In India Union or Central government has been authorized to levy income tax by constitution of India as it is part of union list. Under this authorization, Indian Parliament has passed many laws to broadly define it’s power & reach, with finance act (Budget) every year specifying details on tax regime.
Indian IT Act broadly categorizes 5 type of income for which Income Tax returns are filed:
1) Salaries
2) Profit (The residual money left with entrepreneur)
3) Capital Gains
4) Rental income
5) Other remaining source
B) Capital Gains Tax: Whenever an asset is purchased for lower value and sold for more, a capital gain or profit is made. This profit is to be taxed according to law and tax levied is known as capital gains tax.

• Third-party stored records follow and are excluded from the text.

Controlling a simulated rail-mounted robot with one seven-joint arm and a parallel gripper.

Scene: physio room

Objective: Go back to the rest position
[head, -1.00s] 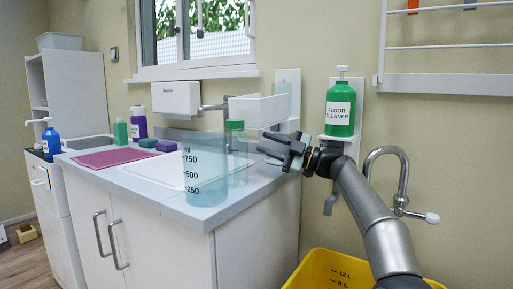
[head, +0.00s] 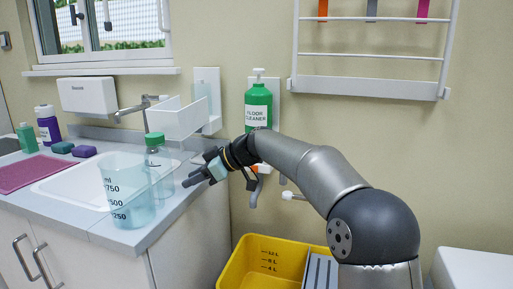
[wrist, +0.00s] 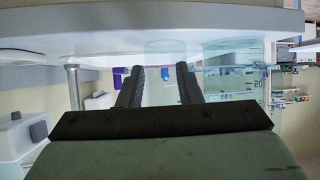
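My gripper (head: 192,178) is at the right edge of the sink counter (head: 140,236), to the right of the clear measuring jug (head: 126,200) and the clear green-capped bottle (head: 159,165). In the wrist view my gripper (wrist: 158,85) shows two dark fingers apart, with nothing held between them. The jug (wrist: 235,82) also shows there, to the right of the fingers. My arm reaches in from the lower right, bent at the elbow. The contact between gripper and counter is too small to judge.
A green floor cleaner bottle (head: 258,106) stands on a wall shelf behind my arm. A yellow bucket (head: 240,267) is below my arm. A white wall rack (head: 365,88) hangs at upper right. A white surface (head: 475,268) is at lower right. Open wall lies right of my arm.

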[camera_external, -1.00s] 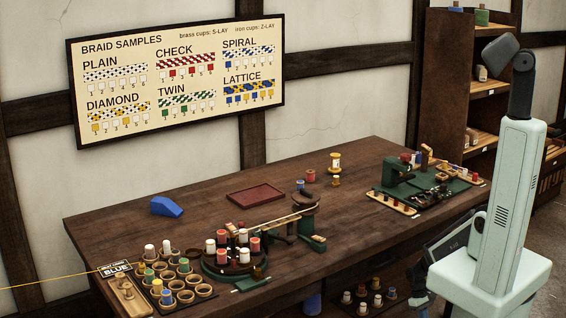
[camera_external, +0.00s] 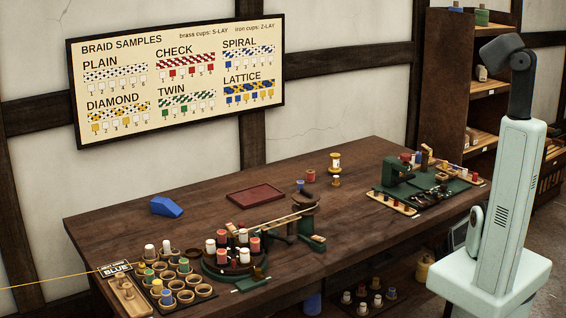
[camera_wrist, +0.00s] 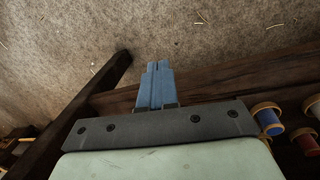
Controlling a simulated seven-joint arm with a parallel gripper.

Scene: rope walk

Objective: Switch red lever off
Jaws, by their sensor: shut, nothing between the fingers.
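No red lever can be made out clearly. A green machine (camera_external: 398,180) stands at the right end of the workbench with a small red part (camera_external: 406,158) on top; I cannot tell whether that is the lever. A second green-based device (camera_external: 310,242) with a wooden arm stands near the bench's front edge. My gripper (camera_wrist: 157,72) shows in the wrist view with its blue fingers together and empty, over speckled floor beside dark wood. In the external view my gripper is hidden.
The workbench (camera_external: 345,225) is clear at its middle right. A round stand of red and white spools (camera_external: 234,260) is at the front left. A shelf below holds several spools (camera_external: 362,299). In the wrist view, a blue spool (camera_wrist: 268,121) and a red spool (camera_wrist: 307,143) lie right.

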Profit on what type of assets?
Capital assets such as shares, bonds or real estate excluding agricultural land and certain bonds.

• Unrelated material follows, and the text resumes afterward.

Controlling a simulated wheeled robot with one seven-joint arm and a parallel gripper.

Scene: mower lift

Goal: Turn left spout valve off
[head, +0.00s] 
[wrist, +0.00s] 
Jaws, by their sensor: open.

Jewellery, paintings etc are covered under it.
What remains the proportion of tax?
Normally if you sell the capital asset after holding it for 36 months (some shares considered for 12 months) it is taxed less compared to assets you may sell it before.
Here is simplification:
Short term capital gains (STCG) = Capital asset held for less than 36 months (Taxed higher to remove speculations)
Long term capital gains (LTCG) = Capital asset held for more than 36 months (Tax rates lower comparatively)

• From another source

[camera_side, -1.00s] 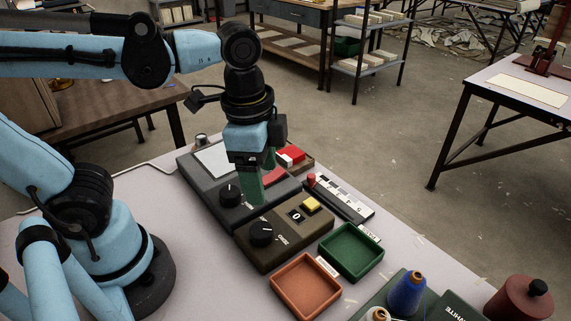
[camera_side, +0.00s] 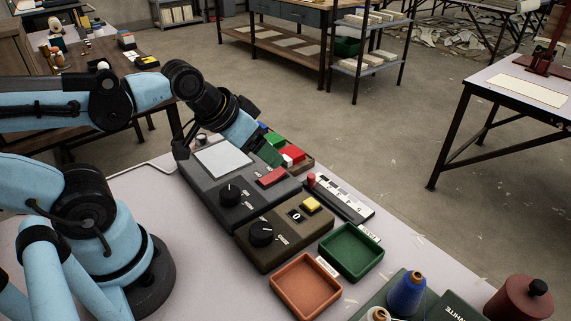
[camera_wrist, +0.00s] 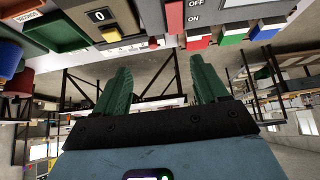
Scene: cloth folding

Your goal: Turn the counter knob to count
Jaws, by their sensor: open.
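The counter (camera_side: 286,232) is a dark olive-brown box on the grey table. It has a black knob (camera_side: 261,233), a small display reading 0 (camera_side: 296,215) and a yellow button (camera_side: 311,204). My gripper (camera_side: 272,155) is tilted over the back right of the grey machine, well away from the counter knob. In the wrist view my gripper (camera_wrist: 162,84) has its two green fingers wide apart with nothing between them. The counter's display (camera_wrist: 99,16) shows at the upper left there; its knob is not in that view.
Behind the counter stands a grey machine (camera_side: 211,185) with another black knob (camera_side: 230,194) and a red switch (camera_side: 271,177). Coloured blocks (camera_side: 292,153) sit beyond it. A slider panel (camera_side: 341,198), a green tray (camera_side: 351,252) and an orange tray (camera_side: 305,287) lie nearby.

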If there is capital loss (i.e asset sold less than the purchasing value) on sale of asset, Tax authority allows to set-off this loss against any other capital gain in that particular year.
C) Corporate Tax:
Definition: Corporate tax is paid by owner of business (annually) on the profit or net income of the company. It is also known as company tax. After taking out all expenses of business, Residual payment left with the owner is charged corporate tax.
In India, under companies act 1956 both public and private companies are liable to pay this tax.
D) Securities Transaction Tax (STT):
Tax charged on transaction whenever someone sell or purchase shares, bonds, debentures (barring commodities) from the stock broker. It’s aim is to discourage the extensive buying and purchasing which create speculations in market. In addition the tax money is also used in expenditures by Govt.
E) Commodities Transaction Tax (CTT):
Tax charged on transactions constituting selling and purchasing commodities derivatives. It’s purpose is same as of STT except being charged on commodities derivatives rather than companies shares.
F) Wealth Tax:
Tax paid by individuals and companies on the value of total assets they hold. It is a tax on the stock of wealth of an assessee (whereas income tax is on flow of assests). A particular asset which fulfill all conditions to be regarded as an asset under Wealth Tax act, is considered as wealth of the assessee, hence liable to be taxed.
Cooperative society, political party does not fit under definition of Wealth tax assessee, while money in mutual fund is also exempted from its sphere. In India Wealth Tax was abolished in 2015, with govt asking assessee to pay more surcharge if income exceeds 1 crore.